A young woman holding a credit card at her desk and looking at it with a sad expression
iStock / Kiwis

At their most basic level, credit cards make it easier to pay for purchases without having to carry around vast sums of cash. But besides the convenience, many memberships offer cardholders access to significant perks. Unfortunately, this is rarely offered for free and can sometimes stand as one of the top reasons to drop a card from your wallet.

"Many cards can charge an annual fee—especially those that offer rewards or other benefits," says Robert Farrington, founder and CEO of The College Investor. "If you're not getting the value from the benefits, it might be time to cancel the card. For example, maybe you've changed your spending habits, travel goals, or other options: Given some of these fees could be upwards of $695 per year, you really need to make sure that you're making use of the perks."

However, canceling it outright may not be the best option in this scenario. "You might be better served by calling the credit card issuer to request transferring your account to a free card that has fewer or no rewards or cash back," says Riley Adams, a certified public accountant and founder of Young and the Invested. "Doing so can keep the account open without taking a hit to your credit score that commonly comes from closing an account while still saving you on annual fees."

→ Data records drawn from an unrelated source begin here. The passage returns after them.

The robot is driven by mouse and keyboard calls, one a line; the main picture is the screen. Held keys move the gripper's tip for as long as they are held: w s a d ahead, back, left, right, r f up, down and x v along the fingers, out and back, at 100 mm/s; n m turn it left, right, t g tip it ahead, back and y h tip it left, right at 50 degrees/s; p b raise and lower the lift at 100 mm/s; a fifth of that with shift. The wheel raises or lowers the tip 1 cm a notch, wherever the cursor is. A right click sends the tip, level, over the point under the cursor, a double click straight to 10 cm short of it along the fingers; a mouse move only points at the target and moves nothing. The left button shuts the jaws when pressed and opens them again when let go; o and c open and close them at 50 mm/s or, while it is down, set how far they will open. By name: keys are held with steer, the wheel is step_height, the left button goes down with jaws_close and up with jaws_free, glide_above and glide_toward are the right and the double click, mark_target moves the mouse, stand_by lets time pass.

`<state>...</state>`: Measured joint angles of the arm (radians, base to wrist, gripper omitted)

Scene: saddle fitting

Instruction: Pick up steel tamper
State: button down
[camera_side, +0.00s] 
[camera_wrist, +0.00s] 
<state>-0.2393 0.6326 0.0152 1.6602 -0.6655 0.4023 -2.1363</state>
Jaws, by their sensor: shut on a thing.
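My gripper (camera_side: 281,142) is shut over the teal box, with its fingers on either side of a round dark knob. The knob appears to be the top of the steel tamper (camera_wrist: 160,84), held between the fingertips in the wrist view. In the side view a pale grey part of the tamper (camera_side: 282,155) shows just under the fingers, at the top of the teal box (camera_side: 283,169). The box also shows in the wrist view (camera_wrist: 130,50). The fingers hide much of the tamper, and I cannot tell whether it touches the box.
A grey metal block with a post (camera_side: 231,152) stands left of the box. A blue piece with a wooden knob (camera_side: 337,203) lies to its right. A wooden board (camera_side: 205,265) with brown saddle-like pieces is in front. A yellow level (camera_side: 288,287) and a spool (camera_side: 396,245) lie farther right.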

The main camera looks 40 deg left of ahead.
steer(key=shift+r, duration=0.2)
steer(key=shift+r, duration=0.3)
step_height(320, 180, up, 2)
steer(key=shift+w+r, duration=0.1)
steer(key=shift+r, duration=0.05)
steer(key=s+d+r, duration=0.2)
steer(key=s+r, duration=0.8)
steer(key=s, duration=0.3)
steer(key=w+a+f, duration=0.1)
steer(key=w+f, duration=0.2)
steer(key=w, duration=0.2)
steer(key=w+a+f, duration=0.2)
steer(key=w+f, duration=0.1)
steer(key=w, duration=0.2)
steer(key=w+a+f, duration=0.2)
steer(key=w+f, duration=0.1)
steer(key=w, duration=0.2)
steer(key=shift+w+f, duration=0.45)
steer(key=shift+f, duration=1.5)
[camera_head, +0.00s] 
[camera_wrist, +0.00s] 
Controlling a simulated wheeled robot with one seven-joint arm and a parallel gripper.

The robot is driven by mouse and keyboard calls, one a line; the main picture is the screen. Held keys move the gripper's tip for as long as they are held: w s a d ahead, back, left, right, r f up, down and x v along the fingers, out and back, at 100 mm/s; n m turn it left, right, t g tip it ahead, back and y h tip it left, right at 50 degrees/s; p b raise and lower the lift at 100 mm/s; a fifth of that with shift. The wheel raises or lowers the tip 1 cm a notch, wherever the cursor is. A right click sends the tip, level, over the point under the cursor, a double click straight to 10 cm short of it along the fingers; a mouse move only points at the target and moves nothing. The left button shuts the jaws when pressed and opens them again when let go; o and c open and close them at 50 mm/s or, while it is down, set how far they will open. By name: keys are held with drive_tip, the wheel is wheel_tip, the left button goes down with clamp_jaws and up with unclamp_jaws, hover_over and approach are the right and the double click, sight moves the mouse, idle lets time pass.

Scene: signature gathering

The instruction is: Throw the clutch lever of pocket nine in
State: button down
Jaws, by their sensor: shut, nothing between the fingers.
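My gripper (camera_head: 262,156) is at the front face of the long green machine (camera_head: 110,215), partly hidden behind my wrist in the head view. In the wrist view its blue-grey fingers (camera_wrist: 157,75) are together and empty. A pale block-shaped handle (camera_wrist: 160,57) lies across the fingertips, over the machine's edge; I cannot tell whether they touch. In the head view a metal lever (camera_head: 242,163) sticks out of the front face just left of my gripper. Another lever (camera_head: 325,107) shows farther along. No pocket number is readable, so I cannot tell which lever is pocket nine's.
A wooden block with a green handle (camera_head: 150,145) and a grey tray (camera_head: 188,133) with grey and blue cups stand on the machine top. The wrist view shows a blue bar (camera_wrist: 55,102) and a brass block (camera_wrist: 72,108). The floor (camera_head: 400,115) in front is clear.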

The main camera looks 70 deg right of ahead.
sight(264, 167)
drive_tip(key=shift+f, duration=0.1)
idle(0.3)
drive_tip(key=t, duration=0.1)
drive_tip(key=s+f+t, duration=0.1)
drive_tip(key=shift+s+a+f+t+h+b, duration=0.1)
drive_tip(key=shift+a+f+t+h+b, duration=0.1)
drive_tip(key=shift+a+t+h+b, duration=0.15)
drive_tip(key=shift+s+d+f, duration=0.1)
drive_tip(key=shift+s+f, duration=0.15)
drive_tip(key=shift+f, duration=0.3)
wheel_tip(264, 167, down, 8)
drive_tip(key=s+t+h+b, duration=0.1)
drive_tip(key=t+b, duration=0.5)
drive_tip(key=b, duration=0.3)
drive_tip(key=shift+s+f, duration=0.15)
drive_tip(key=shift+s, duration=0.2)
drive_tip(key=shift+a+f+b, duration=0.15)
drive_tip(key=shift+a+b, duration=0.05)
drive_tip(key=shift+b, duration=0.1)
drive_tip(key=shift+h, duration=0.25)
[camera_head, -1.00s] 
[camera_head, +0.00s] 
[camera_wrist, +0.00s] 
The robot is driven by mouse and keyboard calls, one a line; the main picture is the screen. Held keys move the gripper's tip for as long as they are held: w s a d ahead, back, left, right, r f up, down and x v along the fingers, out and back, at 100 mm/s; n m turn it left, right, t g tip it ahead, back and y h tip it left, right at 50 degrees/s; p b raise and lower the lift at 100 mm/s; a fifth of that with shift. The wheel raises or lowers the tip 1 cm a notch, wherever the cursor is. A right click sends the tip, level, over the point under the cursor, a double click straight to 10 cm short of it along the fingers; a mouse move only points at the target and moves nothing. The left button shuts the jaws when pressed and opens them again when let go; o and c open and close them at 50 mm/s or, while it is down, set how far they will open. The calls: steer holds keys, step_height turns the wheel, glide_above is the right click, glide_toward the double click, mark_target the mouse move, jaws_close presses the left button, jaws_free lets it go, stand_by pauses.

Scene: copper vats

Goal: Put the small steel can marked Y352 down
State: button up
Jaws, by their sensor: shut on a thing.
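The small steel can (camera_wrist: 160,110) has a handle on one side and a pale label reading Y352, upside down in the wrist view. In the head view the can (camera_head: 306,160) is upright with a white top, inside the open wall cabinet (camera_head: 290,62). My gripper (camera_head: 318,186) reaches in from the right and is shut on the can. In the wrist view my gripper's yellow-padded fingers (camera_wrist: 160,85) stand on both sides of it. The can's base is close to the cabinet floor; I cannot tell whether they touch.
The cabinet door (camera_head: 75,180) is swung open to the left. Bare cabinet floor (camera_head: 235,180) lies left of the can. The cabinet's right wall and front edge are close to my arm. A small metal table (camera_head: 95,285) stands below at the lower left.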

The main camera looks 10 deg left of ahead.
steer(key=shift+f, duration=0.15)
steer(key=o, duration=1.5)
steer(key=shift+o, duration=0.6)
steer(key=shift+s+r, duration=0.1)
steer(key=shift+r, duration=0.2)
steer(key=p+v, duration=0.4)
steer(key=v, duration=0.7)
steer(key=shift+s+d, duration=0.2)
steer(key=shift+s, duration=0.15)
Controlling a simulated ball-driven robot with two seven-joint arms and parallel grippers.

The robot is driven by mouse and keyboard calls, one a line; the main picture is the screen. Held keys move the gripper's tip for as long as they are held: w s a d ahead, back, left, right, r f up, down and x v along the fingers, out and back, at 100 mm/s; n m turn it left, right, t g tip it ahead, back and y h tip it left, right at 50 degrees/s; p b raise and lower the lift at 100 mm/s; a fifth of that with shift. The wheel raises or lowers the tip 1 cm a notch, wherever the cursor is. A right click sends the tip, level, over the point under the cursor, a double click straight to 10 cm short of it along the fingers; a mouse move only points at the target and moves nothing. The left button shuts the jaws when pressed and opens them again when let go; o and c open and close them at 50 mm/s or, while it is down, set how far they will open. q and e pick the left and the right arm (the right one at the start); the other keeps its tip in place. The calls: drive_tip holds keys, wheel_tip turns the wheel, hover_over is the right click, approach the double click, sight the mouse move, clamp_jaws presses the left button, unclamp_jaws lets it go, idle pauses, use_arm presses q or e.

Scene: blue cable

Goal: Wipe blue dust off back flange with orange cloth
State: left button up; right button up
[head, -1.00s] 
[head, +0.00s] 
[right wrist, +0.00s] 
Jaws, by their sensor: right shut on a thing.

When you want a new type of credit card.

A closeup of a person holding three credit cards in their hand while pulling out one
iStock / Farknot_Architect

Depending on how you spend, it can sometimes make sense to carry multiple credit cards from one company to maximize the benefits offered by each one. But while this can often be a great way to save money and reap the rewards, there's only so far you can take this swiping strategy.

"Certain credit card companies place limits on how many cards you can have with them," Ben Walker, personal finance and credit card expert at FinanceBuzz, tells Best Life. "If you're already at that limit and you want a different card, you might have to make a product change or cancel an existing card to be eligible for a new credit card."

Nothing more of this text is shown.